L’insaisissabilité est une conséquence nécessaire de l’inaliénabilité. « Une saisie peut porter sur l’œuvre d’art elle-même, en tant que bien matériel (…) ; elle peut aussi porter sur les produits pécuniaires issus de l’exploitation de l’œuvre. Mais, le droit moral ne peut être saisi ».

Section 2 : La protection des droits patrimoniaux.

L’auteur bénéficie de toute forme d’exploitation de l’œuvre. L’article 9 bis (ajouté par la loi n° 2009-33 du 23 juin 2009) cite les actes d’exploitation que l’auteur peut accomplir lui-même ou autoriser son exploitation par autrui.

Sous-section 1. Le contenu des droits patrimoniaux.

Les droits patrimoniaux sont variés et multiples comme le droit de reproduction (le point a de l’article 9 bis), le droit de communication au public, le droit de location, le droit d’adaptation. Généralement, les prérogatives patrimoniales qu’accorde le législateur tunisien à l’auteur lui permettent de tirer profit de deux côtés qui sont, d’une part, l’exploitation de l’œuvre (paragraphe 1) et d’autre part, la participation à l’augmentation de sa valeur marchande (droit de suite) (paragraphe 2).

Paragraphe 1. Le droit d’exploitation de l’œuvre.

Le droit d’exploitation de l’œuvre comporte deux prérogatives : le droit de sa reproduction (1) et le droit de sa représentation (L’article 2 de La loi du 24 février 1994). (2).

1) Le droit de reproduction.

L’auteur d’une œuvre, dispose en principe d’« un droit exclusif d’accomplir ou d’autoriser que soit accomplie » la reproduction de son œuvre (A).
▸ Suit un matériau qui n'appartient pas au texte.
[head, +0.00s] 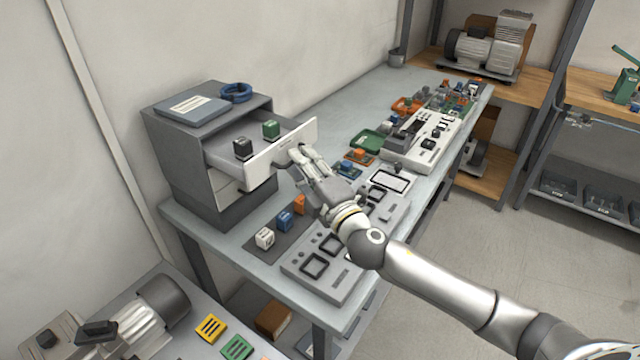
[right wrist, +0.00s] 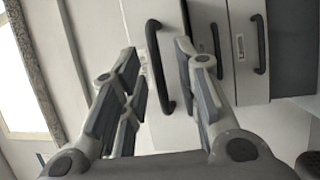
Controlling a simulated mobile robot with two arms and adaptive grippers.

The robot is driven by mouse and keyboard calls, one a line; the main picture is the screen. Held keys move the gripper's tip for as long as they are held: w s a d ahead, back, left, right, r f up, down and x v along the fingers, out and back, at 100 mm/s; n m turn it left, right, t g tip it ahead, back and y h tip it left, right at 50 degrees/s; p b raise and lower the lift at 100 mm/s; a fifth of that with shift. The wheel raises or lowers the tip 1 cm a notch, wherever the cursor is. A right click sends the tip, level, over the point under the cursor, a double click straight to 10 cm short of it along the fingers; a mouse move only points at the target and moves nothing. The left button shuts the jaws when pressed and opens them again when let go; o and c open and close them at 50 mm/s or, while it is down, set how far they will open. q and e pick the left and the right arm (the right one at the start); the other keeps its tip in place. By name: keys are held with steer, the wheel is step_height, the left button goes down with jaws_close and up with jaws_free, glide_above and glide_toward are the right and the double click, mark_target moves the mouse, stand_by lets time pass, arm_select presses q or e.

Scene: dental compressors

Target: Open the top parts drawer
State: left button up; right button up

Cependant, on peut remarquer qu’il y a quelques exceptions à ce principe (B).

A) Le principe.

La reproduction est l’une des formes d’exploitation de l’œuvre. Elle constitue "un droit exclusif" pour l’auteur d’une œuvre. Contrairement à la législation tunisienne qui n’a pas défini ce droit, le législateur français l’a défini dans l’article 122-3 du C.P.I comme étant la fixation matérielle de l’œuvre au public par tous les procédés qui ont pour objectif de la communiquer au public indirectement. Le code de la propriété intellectuelle cite notamment « l’imprimerie, la photographie et tout procédé des arts graphiques et plastiques ainsi que l’enregistrement mécanique, cinématographique ou magnétique ».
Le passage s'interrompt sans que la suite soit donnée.